-- Start of Raw data --
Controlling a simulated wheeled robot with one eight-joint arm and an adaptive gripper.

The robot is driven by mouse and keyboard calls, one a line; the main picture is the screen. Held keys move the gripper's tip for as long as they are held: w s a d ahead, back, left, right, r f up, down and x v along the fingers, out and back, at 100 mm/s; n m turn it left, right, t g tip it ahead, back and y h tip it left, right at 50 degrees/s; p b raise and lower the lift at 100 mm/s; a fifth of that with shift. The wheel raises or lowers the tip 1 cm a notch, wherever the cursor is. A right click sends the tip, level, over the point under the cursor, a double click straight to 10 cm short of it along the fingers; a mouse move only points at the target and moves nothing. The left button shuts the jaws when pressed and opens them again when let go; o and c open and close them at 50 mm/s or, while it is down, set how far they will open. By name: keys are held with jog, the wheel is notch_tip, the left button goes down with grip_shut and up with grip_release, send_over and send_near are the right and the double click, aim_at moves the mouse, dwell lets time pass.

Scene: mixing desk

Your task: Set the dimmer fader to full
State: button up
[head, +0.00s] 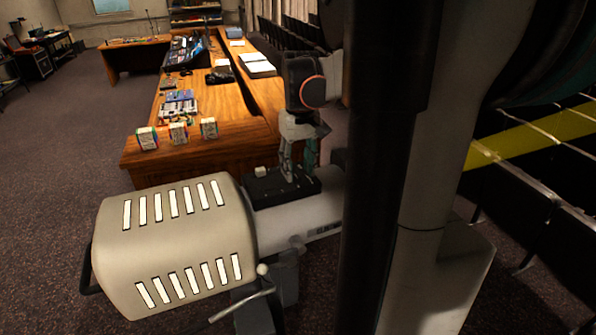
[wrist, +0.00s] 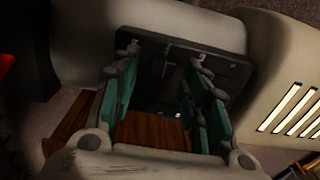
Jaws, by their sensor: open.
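A small white knob (head: 260,172) stands on the panel's left part. My gripper (head: 298,176) points down over the panel's right part, to the right of the knob. In the wrist view the teal-padded fingers of my gripper (wrist: 165,62) are spread apart, with the black panel (wrist: 228,72) beyond them. Nothing shows between the pads. I cannot tell whether the fingertips touch the panel. The knob is not clear in the wrist view.
A wooden desk (head: 230,152) stands behind the lamp, with three small boxes (head: 178,133) near its front edge. A mixing console (head: 185,52) and papers (head: 257,65) lie farther back. Carpet (head: 75,130) is clear at the left. Dark seats rise at the right.

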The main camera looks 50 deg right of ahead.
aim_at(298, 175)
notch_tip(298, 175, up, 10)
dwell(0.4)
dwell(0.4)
-- End of Raw data --
▶ Work to be completed: Reproduce the whole listing word for word, setting aside any pictures.

▶ Exercise answer:
Controlling a simulated wheeled robot with one eight-joint arm and an adaptive gripper.

The robot is driven by mouse and keyboard calls, one a line; the main picture is the screen. Held keys move the gripper's tip for as long as they are held: w s a d ahead, back, left, right, r f up, down and x v along the fingers, out and back, at 100 mm/s; n m turn it left, right, t g tip it ahead, back and y h tip it left, right at 50 degrees/s; p b raise and lower the lift at 100 mm/s; a fifth of that with shift. The wheel raises or lowers the tip 1 cm a notch, wherever the cursor is. A right click sends the tip, level, over the point under the cursor, a double click straight to 10 cm short of it along the fingers; a mouse move only points at the target and moves nothing. The left button shuts the jaws when pressed and opens them again when let go; o and c open and close them at 50 mm/s or, while it is down, set how far they will open. By name: keys are held with jog, the wheel is notch_tip, the left button goes down with grip_shut and up with grip_release, send_over and send_near are the right and the double click, aim_at moves the mouse, dwell lets time pass.

Scene: mixing desk

Your task: Set the dimmer fader to full
State: button up
[head, +0.00s] 
[wrist, +0.00s] 
Jaws, by their sensor: open.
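A small white knob (head: 260,172) stands on the panel's left part. My gripper (head: 298,176) points down over the panel's right part, to the right of the knob. In the wrist view the teal-padded fingers of my gripper (wrist: 165,62) are spread apart, with the black panel (wrist: 228,72) beyond them. Nothing shows between the pads. I cannot tell whether the fingertips touch the panel. The knob is not clear in the wrist view.
A wooden desk (head: 230,152) stands behind the lamp, with three small boxes (head: 178,133) near its front edge. A mixing console (head: 185,52) and papers (head: 257,65) lie farther back. Carpet (head: 75,130) is clear at the left. Dark seats rise at the right.

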The main camera looks 50 deg right of ahead.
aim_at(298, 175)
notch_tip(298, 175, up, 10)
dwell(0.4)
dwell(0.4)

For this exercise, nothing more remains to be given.